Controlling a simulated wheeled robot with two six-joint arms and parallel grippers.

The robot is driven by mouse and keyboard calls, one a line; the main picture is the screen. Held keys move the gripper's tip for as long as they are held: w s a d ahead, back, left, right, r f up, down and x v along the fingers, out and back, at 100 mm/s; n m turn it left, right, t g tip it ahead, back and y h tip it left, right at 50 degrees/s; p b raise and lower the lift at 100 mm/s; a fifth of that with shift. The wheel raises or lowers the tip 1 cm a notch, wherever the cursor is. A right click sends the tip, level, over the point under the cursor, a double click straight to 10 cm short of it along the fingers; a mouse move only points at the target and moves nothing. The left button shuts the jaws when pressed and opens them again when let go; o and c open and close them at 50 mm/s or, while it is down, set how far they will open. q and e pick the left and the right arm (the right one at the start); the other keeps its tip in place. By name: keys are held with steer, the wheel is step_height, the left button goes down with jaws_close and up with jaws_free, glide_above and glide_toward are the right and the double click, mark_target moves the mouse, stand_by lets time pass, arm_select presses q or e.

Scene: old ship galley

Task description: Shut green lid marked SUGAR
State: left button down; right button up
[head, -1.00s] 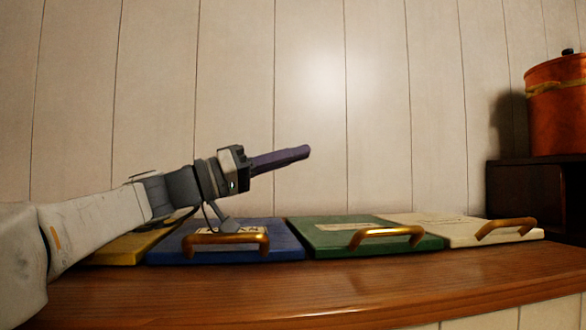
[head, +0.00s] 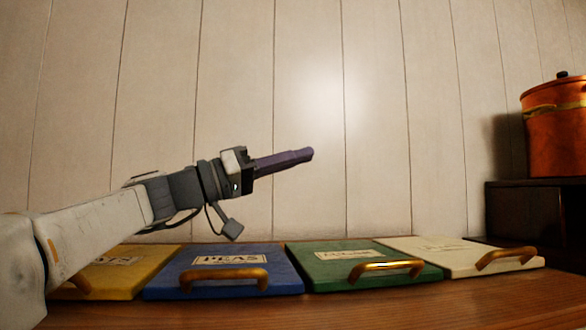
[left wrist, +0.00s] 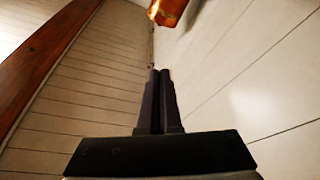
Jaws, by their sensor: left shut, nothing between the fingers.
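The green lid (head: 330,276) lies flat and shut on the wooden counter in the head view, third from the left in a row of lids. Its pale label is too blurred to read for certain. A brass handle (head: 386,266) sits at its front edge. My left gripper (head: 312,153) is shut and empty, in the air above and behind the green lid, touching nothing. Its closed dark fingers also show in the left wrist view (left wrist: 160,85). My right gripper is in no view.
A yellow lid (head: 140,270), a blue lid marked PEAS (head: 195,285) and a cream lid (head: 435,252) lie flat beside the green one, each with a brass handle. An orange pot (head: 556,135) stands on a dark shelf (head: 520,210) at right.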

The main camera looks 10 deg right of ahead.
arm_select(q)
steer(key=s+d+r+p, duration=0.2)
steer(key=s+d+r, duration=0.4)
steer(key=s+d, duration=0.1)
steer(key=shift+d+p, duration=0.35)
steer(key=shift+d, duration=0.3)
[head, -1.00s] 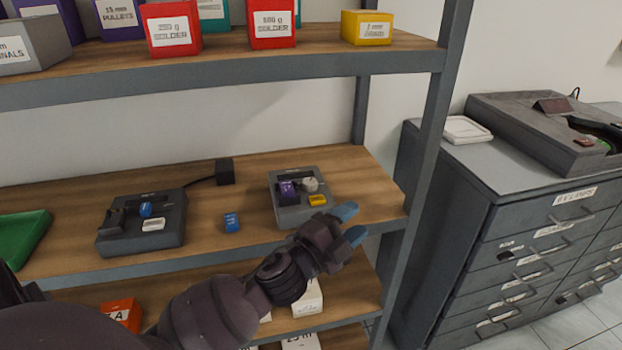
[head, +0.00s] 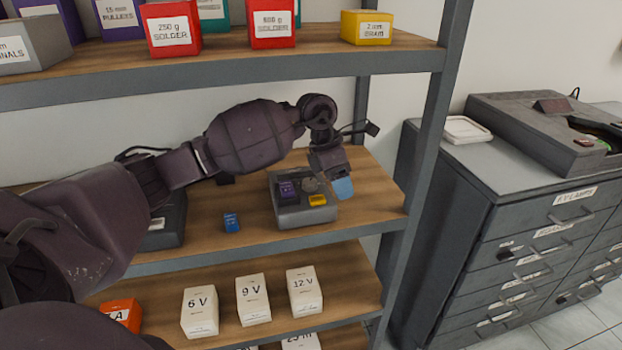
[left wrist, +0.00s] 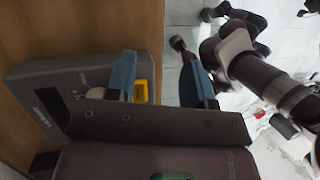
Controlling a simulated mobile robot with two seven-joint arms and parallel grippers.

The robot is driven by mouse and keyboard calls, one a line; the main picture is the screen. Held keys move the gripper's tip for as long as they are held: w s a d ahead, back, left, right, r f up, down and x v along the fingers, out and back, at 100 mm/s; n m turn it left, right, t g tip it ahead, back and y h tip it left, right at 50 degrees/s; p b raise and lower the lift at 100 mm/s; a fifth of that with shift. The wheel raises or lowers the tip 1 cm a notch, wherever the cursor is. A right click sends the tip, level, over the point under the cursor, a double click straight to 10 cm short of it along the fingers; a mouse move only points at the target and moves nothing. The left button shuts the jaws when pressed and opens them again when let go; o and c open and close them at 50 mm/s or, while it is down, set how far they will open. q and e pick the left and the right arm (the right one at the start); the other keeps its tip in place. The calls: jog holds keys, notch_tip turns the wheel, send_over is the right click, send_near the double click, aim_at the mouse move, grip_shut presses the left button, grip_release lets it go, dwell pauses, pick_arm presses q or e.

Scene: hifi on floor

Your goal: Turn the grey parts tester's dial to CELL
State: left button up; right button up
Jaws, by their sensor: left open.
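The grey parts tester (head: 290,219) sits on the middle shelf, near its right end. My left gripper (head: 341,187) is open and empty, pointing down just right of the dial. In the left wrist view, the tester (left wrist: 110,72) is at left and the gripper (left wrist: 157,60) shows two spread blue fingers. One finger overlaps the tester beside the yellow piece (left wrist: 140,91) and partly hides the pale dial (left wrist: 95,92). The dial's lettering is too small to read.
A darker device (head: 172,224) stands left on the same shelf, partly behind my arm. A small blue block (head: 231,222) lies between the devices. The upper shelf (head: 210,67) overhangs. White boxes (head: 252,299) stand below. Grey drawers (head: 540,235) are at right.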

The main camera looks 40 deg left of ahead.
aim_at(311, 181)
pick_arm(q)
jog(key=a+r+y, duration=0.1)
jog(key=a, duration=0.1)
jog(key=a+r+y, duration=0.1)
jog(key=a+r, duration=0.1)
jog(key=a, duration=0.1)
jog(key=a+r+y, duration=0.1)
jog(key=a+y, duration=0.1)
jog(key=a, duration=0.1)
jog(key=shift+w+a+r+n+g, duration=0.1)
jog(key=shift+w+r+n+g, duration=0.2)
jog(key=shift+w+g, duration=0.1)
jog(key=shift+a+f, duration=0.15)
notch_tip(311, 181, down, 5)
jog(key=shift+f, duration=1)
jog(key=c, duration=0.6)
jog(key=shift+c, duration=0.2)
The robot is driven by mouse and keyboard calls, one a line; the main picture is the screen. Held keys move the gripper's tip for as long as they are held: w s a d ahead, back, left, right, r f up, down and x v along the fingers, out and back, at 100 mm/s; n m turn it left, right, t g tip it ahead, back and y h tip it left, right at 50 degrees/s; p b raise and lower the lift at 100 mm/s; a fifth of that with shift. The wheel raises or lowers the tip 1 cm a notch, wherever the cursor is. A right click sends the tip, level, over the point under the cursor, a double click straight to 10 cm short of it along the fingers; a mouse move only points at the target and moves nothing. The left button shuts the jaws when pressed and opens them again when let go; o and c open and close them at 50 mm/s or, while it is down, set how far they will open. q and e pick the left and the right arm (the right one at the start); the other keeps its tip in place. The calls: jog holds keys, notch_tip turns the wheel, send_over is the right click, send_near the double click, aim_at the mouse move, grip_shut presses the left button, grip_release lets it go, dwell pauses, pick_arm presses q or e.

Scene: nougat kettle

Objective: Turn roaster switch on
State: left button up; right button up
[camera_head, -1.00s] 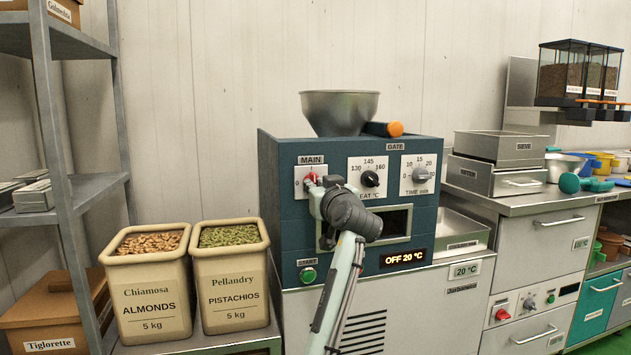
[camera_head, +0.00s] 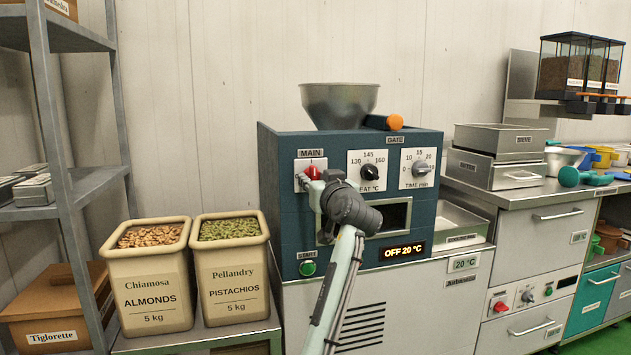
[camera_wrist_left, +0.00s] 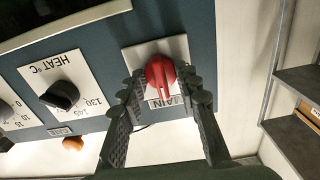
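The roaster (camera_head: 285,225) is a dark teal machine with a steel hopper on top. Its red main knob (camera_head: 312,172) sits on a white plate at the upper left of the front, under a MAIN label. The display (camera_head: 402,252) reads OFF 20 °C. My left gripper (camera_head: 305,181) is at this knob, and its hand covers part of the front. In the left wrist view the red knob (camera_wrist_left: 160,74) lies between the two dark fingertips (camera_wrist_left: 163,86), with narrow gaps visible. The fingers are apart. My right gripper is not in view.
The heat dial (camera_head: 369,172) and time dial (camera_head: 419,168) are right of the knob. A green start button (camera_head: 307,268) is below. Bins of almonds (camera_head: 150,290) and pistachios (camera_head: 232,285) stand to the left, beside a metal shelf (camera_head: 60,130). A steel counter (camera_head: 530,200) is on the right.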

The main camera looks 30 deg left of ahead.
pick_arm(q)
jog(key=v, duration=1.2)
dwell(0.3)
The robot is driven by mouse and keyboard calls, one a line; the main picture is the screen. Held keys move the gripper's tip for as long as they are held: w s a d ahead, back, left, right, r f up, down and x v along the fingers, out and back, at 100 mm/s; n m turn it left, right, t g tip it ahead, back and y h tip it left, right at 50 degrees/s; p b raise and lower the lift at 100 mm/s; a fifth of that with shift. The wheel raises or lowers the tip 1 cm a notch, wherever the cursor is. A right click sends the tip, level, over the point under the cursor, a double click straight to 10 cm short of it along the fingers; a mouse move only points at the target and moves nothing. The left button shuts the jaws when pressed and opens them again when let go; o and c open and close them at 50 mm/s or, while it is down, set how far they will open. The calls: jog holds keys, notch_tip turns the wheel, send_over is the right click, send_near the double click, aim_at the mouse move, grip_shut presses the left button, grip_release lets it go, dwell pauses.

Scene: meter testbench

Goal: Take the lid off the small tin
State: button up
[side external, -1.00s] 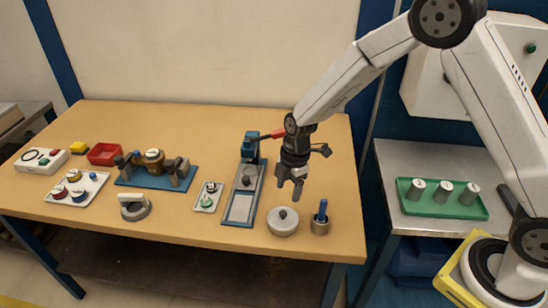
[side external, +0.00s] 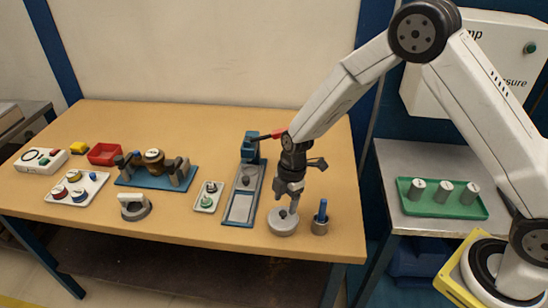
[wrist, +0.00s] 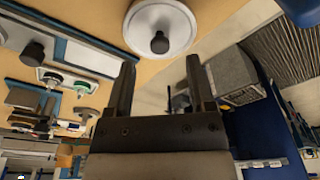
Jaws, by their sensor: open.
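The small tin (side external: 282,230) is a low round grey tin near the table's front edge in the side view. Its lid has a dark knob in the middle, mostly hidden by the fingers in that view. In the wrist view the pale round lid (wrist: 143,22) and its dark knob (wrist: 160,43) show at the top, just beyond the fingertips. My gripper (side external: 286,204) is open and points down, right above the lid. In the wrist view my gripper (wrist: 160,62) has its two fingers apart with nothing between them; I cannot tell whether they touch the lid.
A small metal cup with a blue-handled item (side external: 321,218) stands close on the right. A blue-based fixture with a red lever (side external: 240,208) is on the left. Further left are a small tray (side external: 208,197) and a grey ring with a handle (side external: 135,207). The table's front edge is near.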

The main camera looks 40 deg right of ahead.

● ● ● ● ● ● ●

[Exercise objective] Take the stretch from the line containing "go, dwell pauses." through the line containing "[wrist, +0.00s]" and reproduce it exactly, both ends included. Omit the pictures.

[Answer to the problem]
The robot is driven by mouse and keyboard calls, one a line; the main picture is the screen. Held keys move the gripper's tip for as long as they are held: w s a d ahead, back, left, right, r f up, down and x v along the fingers, out and back, at 100 mm/s; n m turn it left, right, t g tip it ahead, back and y h tip it left, right at 50 degrees/s; p b raise and lower the lift at 100 mm/s; a fifth of that with shift. The wheel raises or lowers the tip 1 cm a notch, wherever the cursor is. A right click sends the tip, level, over the point under the cursor, a double click straight to 10 cm short of it along the fingers; a mouse move only points at the target and moves nothing. The left button shuts the jaws when pressed and opens them again when let go; o and c open and close them at 50 mm/s or, while it is down, set how far they will open. The calls: jog holds keys, notch_tip turns the wheel, send_over is the right click, send_near the double click, aim_at the mouse move, grip_shut presses the left button, grip_release lets it go, dwell pauses.

Scene: meter testbench

Goal: Take the lid off the small tin
State: button up
[side external, -1.00s] 
[side external, +0.00s] 
[wrist, +0.00s] 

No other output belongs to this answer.